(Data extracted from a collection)

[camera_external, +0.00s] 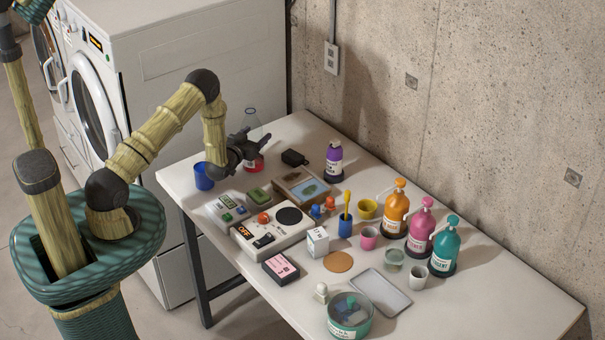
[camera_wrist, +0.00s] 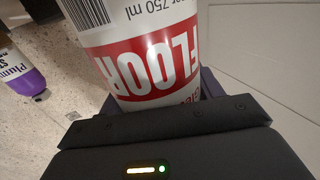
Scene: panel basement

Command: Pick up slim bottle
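In the wrist view the white and red bottle (camera_wrist: 140,50), marked FLOOR and 750 ml, fills the upper middle, close against the dark gripper body. My gripper (camera_external: 258,142) is at the bottle's mid-height, with dark fingers beside it. Whether the fingers touch the bottle is hidden. A purple bottle (camera_external: 334,158) with a white label stands to the right; it also shows at the left of the wrist view (camera_wrist: 24,72).
A blue cup (camera_external: 204,177) stands left of the tall bottle, and a small black box (camera_external: 295,158) lies to its right. A scale-like device (camera_external: 272,232) and a framed tray (camera_external: 301,187) are nearer. Orange (camera_external: 396,212), pink and teal pump bottles line the wall side.

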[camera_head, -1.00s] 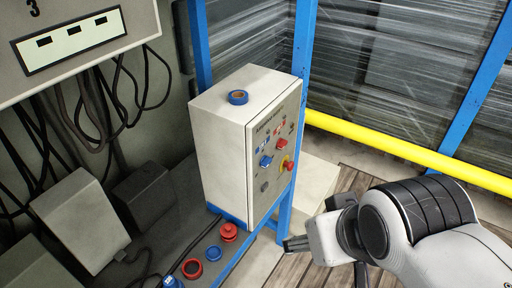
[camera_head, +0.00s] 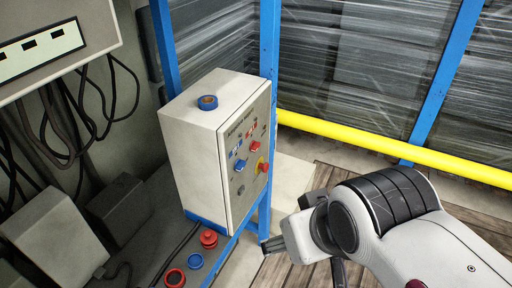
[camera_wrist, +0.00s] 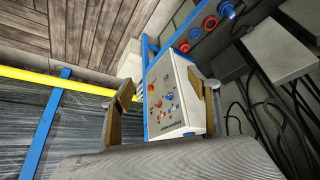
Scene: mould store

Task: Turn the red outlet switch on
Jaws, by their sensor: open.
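A pale control box (camera_head: 190,150) stands on a blue frame, its switch panel facing right. A red switch (camera_head: 251,148) sits on that panel, above a blue switch (camera_head: 241,166) and left of a red knob (camera_head: 263,167) on a yellow plate. Which way the red switch is turned is too small to tell. In the wrist view the panel (camera_wrist: 188,76) shows between my fingers, with the red switch (camera_wrist: 169,97) small in it. My gripper (camera_head: 272,245) is open and empty, below and in front of the box, touching nothing. It also spans the wrist view (camera_wrist: 165,92).
A yellow rail (camera_head: 390,147) and blue posts stand behind. Cables hang at left. Space right of the panel is free.

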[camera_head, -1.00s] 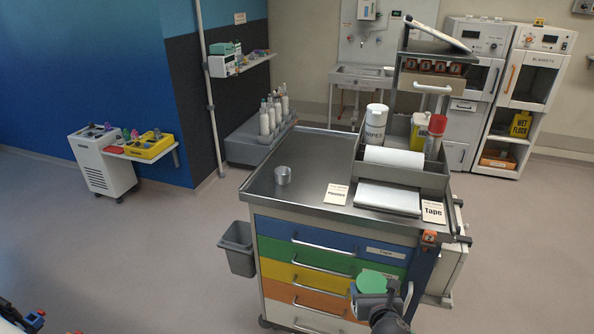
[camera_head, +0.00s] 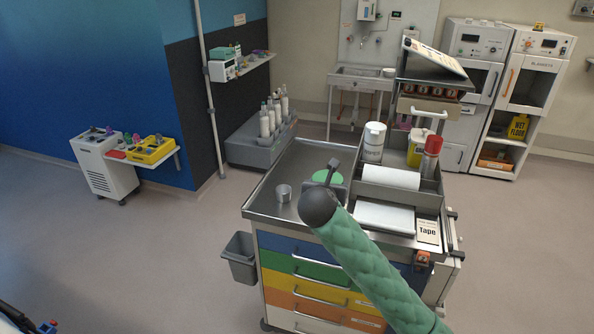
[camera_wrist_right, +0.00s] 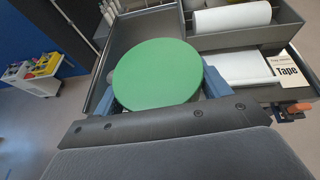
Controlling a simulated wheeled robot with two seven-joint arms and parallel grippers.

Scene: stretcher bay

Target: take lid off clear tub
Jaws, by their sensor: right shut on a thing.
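A round green lid (camera_head: 328,177) is at my right gripper, above the metal top of the drawer cart. In the right wrist view the lid (camera_wrist_right: 157,75) lies flat between the blue fingers of my right gripper (camera_wrist_right: 165,98), which is shut on it. The lid hides most of what is under it. I cannot tell whether the clear tub is beneath it, and no clear tub shows elsewhere. My left gripper is not in view.
The cart top's back left is bare.

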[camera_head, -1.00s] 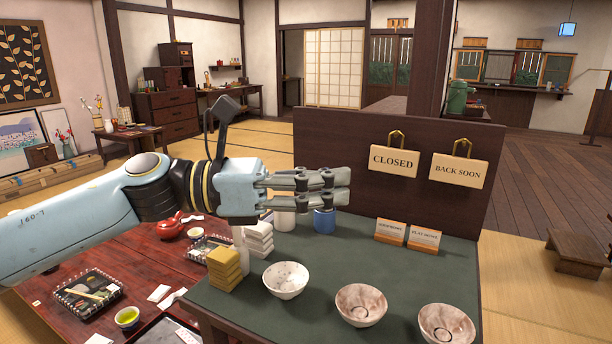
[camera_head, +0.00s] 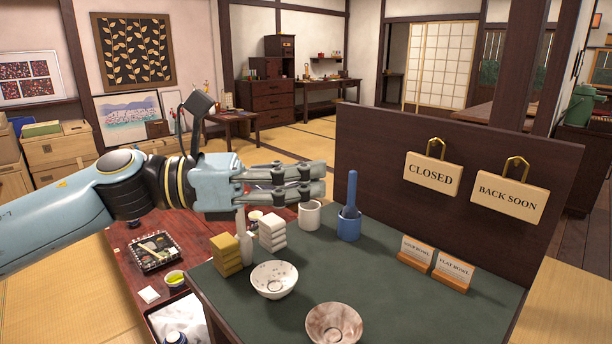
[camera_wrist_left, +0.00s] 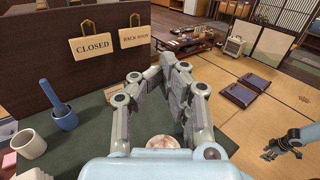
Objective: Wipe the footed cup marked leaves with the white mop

» **WHAT THIS TASK INVOLVES**
Each entry above is to be written out again unchanged, apart from the pictures, which are left out.

» **COMPLETE ANSWER**
[camera_external, +0.00s] 
[camera_wrist, +0.00s] 
Scene: panel basement

Command: Pick up slim bottle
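In the wrist view the white and red bottle (camera_wrist: 140,50), marked FLOOR and 750 ml, fills the upper middle, close against the dark gripper body. My gripper (camera_external: 258,142) is at the bottle's mid-height, with dark fingers beside it. Whether the fingers touch the bottle is hidden. A purple bottle (camera_external: 334,158) with a white label stands to the right; it also shows at the left of the wrist view (camera_wrist: 24,72).
A blue cup (camera_external: 204,177) stands left of the tall bottle, and a small black box (camera_external: 295,158) lies to its right. A scale-like device (camera_external: 272,232) and a framed tray (camera_external: 301,187) are nearer. Orange (camera_external: 396,212), pink and teal pump bottles line the wall side.

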[camera_head, -1.00s] 
[camera_head, +0.00s] 
[camera_wrist, +0.00s] 
Scene: mould store

Task: Turn the red outlet switch on
Jaws, by their sensor: open.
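A pale control box (camera_head: 190,150) stands on a blue frame, its switch panel facing right. A red switch (camera_head: 251,148) sits on that panel, above a blue switch (camera_head: 241,166) and left of a red knob (camera_head: 263,167) on a yellow plate. Which way the red switch is turned is too small to tell. In the wrist view the panel (camera_wrist: 188,76) shows between my fingers, with the red switch (camera_wrist: 169,97) small in it. My gripper (camera_head: 272,245) is open and empty, below and in front of the box, touching nothing. It also spans the wrist view (camera_wrist: 165,92).
A yellow rail (camera_head: 390,147) and blue posts stand behind. Cables hang at left. Space right of the panel is free.

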[camera_head, -1.00s] 
[camera_head, +0.00s] 
[camera_wrist_right, +0.00s] 
Controlling a simulated wheeled robot with two seven-joint arms and parallel grippers.

Scene: stretcher bay

Target: take lid off clear tub
Jaws, by their sensor: right shut on a thing.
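A round green lid (camera_head: 328,177) is at my right gripper, above the metal top of the drawer cart. In the right wrist view the lid (camera_wrist_right: 157,75) lies flat between the blue fingers of my right gripper (camera_wrist_right: 165,98), which is shut on it. The lid hides most of what is under it. I cannot tell whether the clear tub is beneath it, and no clear tub shows elsewhere. My left gripper is not in view.
The cart top's back left is bare.

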[camera_head, -1.00s] 
[camera_head, +0.00s] 
[camera_wrist_left, +0.00s] 
Objective: Wipe the footed cup marked leaves with the white mop

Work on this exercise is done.